Bill to protect Netanyahu from forced suspension passes preliminary Knesset reading
Legislation comes after High Court agrees to hear petition requesting PM be suspended due to conflict of interests over coalition’s sweeping legal reforms and his corruption trial
Jeremy Sharon is The Times of Israel’s legal affairs and settlements reporter

A government-backed bill to prevent the High Court of Justice from having the power to suspend the prime minister from office was approved 62 to 20 in its preliminary reading in the Knesset on Wednesday.
The bill’s advance follows a decision by the High Court last month to hear a petition demanding the court compel Prime Minister Benjamin Netanyahu to take a leave of absence from office, owing to his ostensible conflict of interests in presiding over far-reaching legal and judicial reforms while he is himself on trial for corruption.
The court’s decision to hear the petition, filed by the Movement for Quality Government in Israel, generated outrage in the coalition, and led Likud faction chairman MK Ofir Katz to submit his bill to prohibit by law such an eventuality.
Israeli law does not provide an explicit legal mechanism for the forcible suspension of a prime minister, but the High Court has stated in the past that clauses in Basic Law: The Government dealing with temporary removal due to absence or illness could in extreme circumstances be interpreted as relating to legal problems faced by a premier.
Katz’s bill, which gained government backing on Sunday, stipulates that there would be only two ways for a prime minister to be removed from office: either a prime minister informs the Knesset that they are recusing themselves, or the government suspends the prime minister in a majority vote of three-quarters of cabinet ministers, and that decision is then upheld by a majority of 90 members of the Knesset.
The legislation adds that no court shall be empowered to hear a petition demanding the suspension of a prime minister, or make such a ruling.

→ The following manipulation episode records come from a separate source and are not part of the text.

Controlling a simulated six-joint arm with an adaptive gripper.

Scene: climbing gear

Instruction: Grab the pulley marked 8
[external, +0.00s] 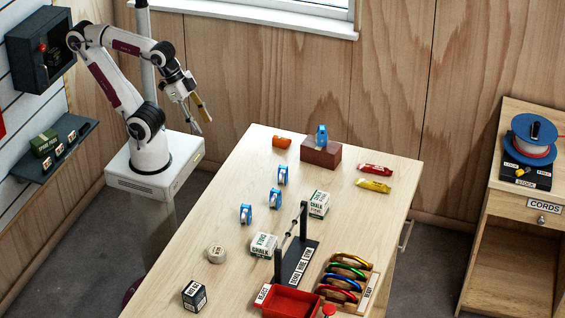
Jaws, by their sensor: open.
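Several blue pulleys show in the external view. One pulley (322,137) stands on a brown block (320,154) at the table's far end. Three more stand on the bare wood: an upper one (282,175), a middle one (275,199) and a lower left one (246,213). Their markings are too small to read, so I cannot tell which is the 8. My gripper (202,117) is open and points down. It is off the table, to the left of its far end and apart from all the pulleys.
A wall shelf (55,150) is left.

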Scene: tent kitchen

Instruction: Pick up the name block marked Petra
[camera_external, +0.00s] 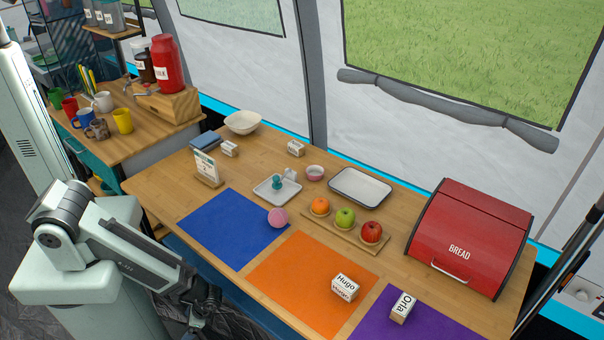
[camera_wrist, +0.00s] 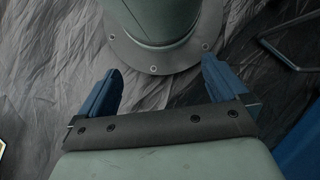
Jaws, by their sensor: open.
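Two white name blocks at the back of the table, one near the bowl (camera_external: 229,149) and one further right (camera_external: 296,148), carry print too small to read, so I cannot tell which is marked Petra. A block marked Hugo (camera_external: 346,287) sits on the orange mat. A block marked Orla (camera_external: 403,307) sits tilted in the picture on the purple mat. My gripper (camera_external: 203,312) hangs low off the table's front edge, far from these blocks. In the wrist view my gripper (camera_wrist: 161,82) has its blue fingers spread with nothing between them.
A blue mat (camera_external: 215,230), pink ball (camera_external: 278,217), white tray (camera_external: 362,187), fruit board (camera_external: 375,246) and red bread box (camera_external: 470,240) occupy the table. A card stand (camera_external: 207,168) and bowl (camera_external: 243,122) are near the left back block. Bare wood surrounds the right back block.

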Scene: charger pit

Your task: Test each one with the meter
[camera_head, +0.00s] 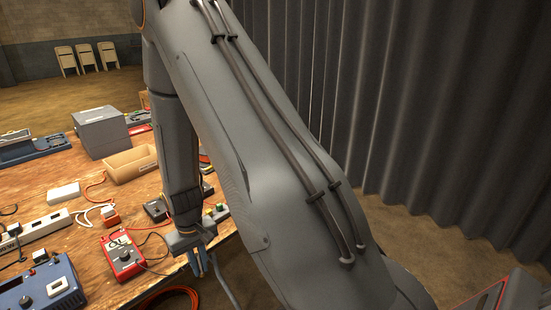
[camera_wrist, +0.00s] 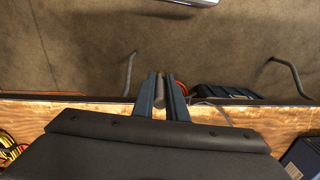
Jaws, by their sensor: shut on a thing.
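A red meter (camera_head: 122,257) with a dial lies on the wooden table near its front edge in the head view, with dark leads beside it. My gripper (camera_head: 198,262) hangs to the right of the meter, at the table's front edge. In the wrist view my gripper (camera_wrist: 160,90) is shut on a small grey cylindrical thing (camera_wrist: 159,88) and holds it past the wooden edge, with floor behind. I cannot tell exactly what this thing is. A red rounded thing (camera_wrist: 180,88) shows partly behind the right finger. My arm hides part of the table.
A blue box with knobs (camera_head: 42,290) stands at the near left of the table. A power strip (camera_head: 38,227), a white box (camera_head: 64,193), a cardboard tray (camera_head: 130,165) and a grey box (camera_head: 101,132) stand farther back. An orange cable coil (camera_head: 172,297) lies below the table edge. A dark curtain (camera_head: 420,110) hangs right.

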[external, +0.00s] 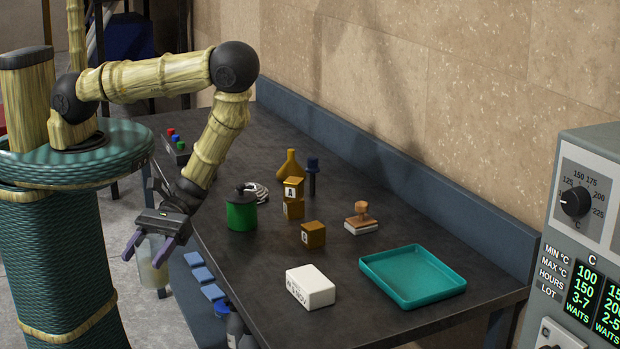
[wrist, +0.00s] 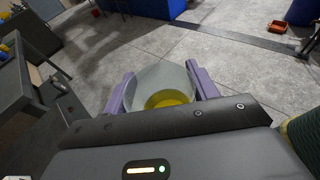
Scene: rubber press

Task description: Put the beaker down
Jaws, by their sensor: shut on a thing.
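My gripper (external: 150,245) is shut on a translucent beaker (external: 153,270), in front of the left edge of the dark table (external: 215,280), off the tabletop. In the wrist view the beaker (wrist: 165,82) sits between the two purple fingers (wrist: 162,92), with yellow liquid inside. It looks about upright. In the external view the fingers and palm hide part of the beaker. I cannot see any surface touching its underside.
On the table stand a green pot (external: 241,213), wooden blocks (external: 313,235), a white box (external: 310,287), a teal tray (external: 459,287), a stamp (external: 361,215) and an amber flask (external: 290,166). Blue pads (external: 203,275) and bottles (external: 236,328) are beside the near edge.

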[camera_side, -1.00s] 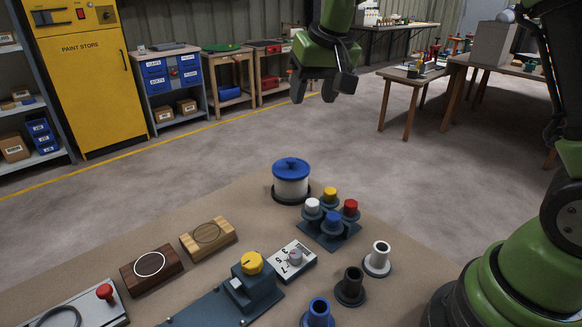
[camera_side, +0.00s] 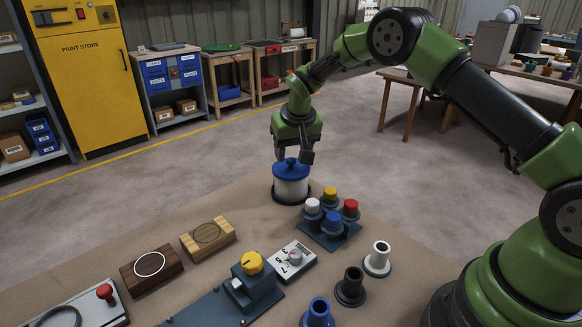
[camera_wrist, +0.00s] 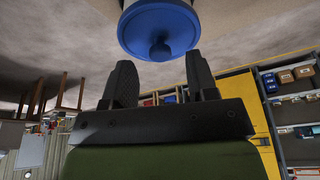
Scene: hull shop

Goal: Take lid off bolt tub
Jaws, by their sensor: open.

“The voters of the national camp headed by Benjamin Netanyahu voted for him as the one to determine policy,” Katz said in the Knesset plenum during the debate on the bill.
“They voted for his experience and his leadership as prime minister of Israel… The people and the representatives of the people are the ones who appoint the prime minister, and only they can change their choice,” continued the MK.
In the explanatory notes to his legislation, Katz wrote that the bill was a direct response to the possibility that Netanyahu might be suspended from office against his will, stating that such a decision would constitute “the nullification of the election results and the democratic process.”
Hadash MK Ofer Cassif of the opposition denounced the bill, saying, “In a democracy, the regime is not above the law, all the more so for the ruler,” and claiming that denying the attorney general this tool was “part of the fascist revolution, the overturning of the state to a full dictatorship.”
The Movement for Quality Government also strongly criticized the preliminary approval of the bill, saying it was a “personal and illegal law” and an attempt to “change the rules of the game during the game.”
Earlier this week, Baharav-Miara said she opposed the bill since it would sharply reduce the circumstances under which the suspension of a prime minister could be ordered, and warned that the proposal would create a legal “black hole.”

Her deputy, Gil Limon, wrote, “There is a difficulty in limiting the situations for suspension to only a lack of physical or mental fitness, while changing the existing law that recognizes other potential situations.”
Added Limon: “We believe that the combination of the bill’s components together could lead to absurd situations, in which a prime minister continues to serve in the role despite lacking the ability to do so.”